H is for HawkH is for Hawk by Helen Macdonald

My rating: 5 of 5 stars

A wonderful intimate look at the world of falconry, a memoir of loss and grief, and an examination of the life and world of T.H. White. A fan of White ever since the Disney version of A Sword in the Stone, I quickly realized how little I knew of this apparently tortured man. Any rereading of The Once and Future King will undoubtedly be enriched by this. Helen gives us a moving portrait of her father, as she examines the rawness of her own grief accompanied by the rawness of living close to a wild, untameable creature. Life with a goshawk confronts us with death — but death as a part of the whole cycle of life and being alive. Her lyrical meditations cover the gamut of human experience — history, philosophy, psychology, the natural world, hopes, fears, depression, madness, cruelty, love and healing — told with heart-wrenching honesty.

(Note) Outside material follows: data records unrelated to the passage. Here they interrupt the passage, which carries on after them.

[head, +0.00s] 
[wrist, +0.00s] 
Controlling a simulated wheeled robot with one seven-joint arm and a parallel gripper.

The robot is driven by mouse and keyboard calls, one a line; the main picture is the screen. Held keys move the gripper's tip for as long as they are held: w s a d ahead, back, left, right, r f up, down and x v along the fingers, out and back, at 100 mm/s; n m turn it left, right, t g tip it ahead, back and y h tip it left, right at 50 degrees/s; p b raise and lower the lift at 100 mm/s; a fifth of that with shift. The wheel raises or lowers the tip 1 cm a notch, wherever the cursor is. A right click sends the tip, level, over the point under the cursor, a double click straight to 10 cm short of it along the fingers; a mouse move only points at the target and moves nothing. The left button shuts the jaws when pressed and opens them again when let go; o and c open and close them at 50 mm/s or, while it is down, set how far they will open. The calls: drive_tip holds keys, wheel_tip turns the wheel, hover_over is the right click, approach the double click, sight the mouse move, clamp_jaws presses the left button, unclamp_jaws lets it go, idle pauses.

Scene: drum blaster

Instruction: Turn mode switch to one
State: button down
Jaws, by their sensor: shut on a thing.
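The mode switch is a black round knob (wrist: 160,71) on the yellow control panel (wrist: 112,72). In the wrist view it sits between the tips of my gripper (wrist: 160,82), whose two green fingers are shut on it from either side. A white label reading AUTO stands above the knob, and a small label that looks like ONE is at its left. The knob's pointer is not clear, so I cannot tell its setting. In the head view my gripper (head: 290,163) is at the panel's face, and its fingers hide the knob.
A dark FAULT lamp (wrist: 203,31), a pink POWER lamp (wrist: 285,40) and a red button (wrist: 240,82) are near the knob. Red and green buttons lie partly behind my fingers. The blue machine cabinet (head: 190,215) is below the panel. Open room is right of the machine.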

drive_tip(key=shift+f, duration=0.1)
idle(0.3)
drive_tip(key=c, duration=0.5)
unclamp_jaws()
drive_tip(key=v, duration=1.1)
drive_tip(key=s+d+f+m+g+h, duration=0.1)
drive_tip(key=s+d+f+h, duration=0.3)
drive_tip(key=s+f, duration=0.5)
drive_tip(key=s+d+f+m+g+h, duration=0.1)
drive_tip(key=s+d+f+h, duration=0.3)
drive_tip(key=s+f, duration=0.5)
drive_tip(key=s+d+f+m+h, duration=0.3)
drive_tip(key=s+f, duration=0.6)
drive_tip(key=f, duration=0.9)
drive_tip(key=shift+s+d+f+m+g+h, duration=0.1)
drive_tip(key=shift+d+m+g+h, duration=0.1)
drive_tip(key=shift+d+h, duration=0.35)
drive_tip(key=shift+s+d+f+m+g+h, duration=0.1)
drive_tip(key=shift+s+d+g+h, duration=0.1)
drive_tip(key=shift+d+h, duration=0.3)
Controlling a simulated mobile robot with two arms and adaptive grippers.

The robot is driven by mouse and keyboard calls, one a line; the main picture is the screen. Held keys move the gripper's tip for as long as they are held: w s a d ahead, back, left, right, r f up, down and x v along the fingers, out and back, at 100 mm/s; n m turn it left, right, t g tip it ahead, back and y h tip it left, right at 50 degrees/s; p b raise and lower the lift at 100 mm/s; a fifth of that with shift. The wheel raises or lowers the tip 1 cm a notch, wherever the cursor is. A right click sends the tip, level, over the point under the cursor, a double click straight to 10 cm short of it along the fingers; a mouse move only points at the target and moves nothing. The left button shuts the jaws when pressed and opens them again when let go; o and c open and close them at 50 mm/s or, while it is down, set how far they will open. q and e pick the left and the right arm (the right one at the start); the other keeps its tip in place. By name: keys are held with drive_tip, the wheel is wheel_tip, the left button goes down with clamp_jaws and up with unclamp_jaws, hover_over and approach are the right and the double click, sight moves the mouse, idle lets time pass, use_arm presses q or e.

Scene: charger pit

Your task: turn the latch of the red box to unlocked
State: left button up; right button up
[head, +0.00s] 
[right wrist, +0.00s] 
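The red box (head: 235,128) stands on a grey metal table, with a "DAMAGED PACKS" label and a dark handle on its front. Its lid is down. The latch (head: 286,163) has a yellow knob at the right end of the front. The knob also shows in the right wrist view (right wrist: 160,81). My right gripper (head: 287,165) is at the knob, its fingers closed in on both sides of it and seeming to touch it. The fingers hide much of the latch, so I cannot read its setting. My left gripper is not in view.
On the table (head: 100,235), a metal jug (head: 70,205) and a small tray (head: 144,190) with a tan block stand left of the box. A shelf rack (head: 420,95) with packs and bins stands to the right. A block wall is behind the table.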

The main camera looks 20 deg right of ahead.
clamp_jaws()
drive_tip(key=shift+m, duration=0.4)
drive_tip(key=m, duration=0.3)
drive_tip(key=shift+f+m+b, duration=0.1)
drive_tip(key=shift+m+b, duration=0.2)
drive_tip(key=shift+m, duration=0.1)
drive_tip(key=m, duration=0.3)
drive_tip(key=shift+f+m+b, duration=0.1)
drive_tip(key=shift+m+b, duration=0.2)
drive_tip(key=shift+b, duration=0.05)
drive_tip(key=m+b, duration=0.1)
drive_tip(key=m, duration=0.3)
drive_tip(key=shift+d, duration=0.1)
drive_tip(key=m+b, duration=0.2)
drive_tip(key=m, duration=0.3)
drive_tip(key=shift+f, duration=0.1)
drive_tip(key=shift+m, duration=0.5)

Book Description: When Helen Macdonald’s father died suddenly on a London street, she was devastated. An experienced falconer—Helen had been captivated by hawks since childhood—she’d never before been tempted to train one of the most vicious predators, the goshawk. But in her grief, she saw that the goshawk’s fierce and feral temperament mirrored her own. Resolving to purchase and raise the deadly creature as a means to cope with her loss, she adopted Mabel, and turned to the guidance of The Once and Future King author T.H. White’s chronicle The Goshawk to begin her challenging endeavor. Projecting herself “in the hawk’s wild mind to tame her” tested the limits of Macdonald’s humanity and changed her life.

Heart-wrenching and humorous, this book is an unflinching account of bereavement and a unique look at the magnetism of an extraordinary beast, with a parallel examination of a legendary writer’s eccentric falconry. Obsession, madness, memory, myth, and history combine to achieve a distinctive blend of nature writing and memoir from an outstanding literary innovator.